DIRECTION -
From the line containing "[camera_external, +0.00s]" down to the last line of the listing, quote everything word for word, and nothing else, keeping pictures out.
---------- DATA PROVIDED
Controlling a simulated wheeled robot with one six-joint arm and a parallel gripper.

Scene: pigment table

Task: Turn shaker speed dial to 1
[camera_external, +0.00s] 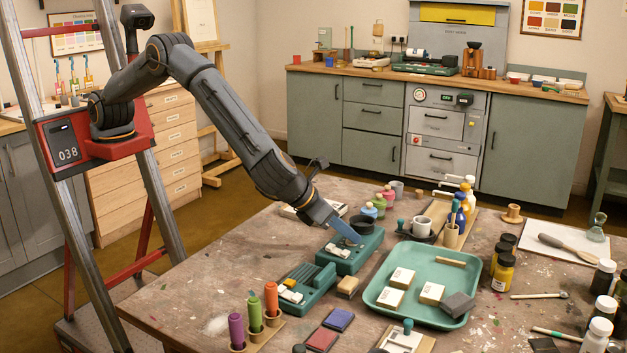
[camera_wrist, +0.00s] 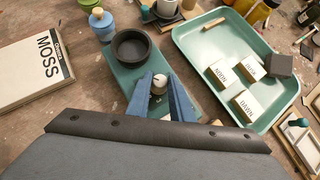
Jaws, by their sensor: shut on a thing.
--------------------
REPLY -
[camera_external, +0.00s] 
[camera_wrist, +0.00s] 
Jaws, by their sensor: shut on a thing.

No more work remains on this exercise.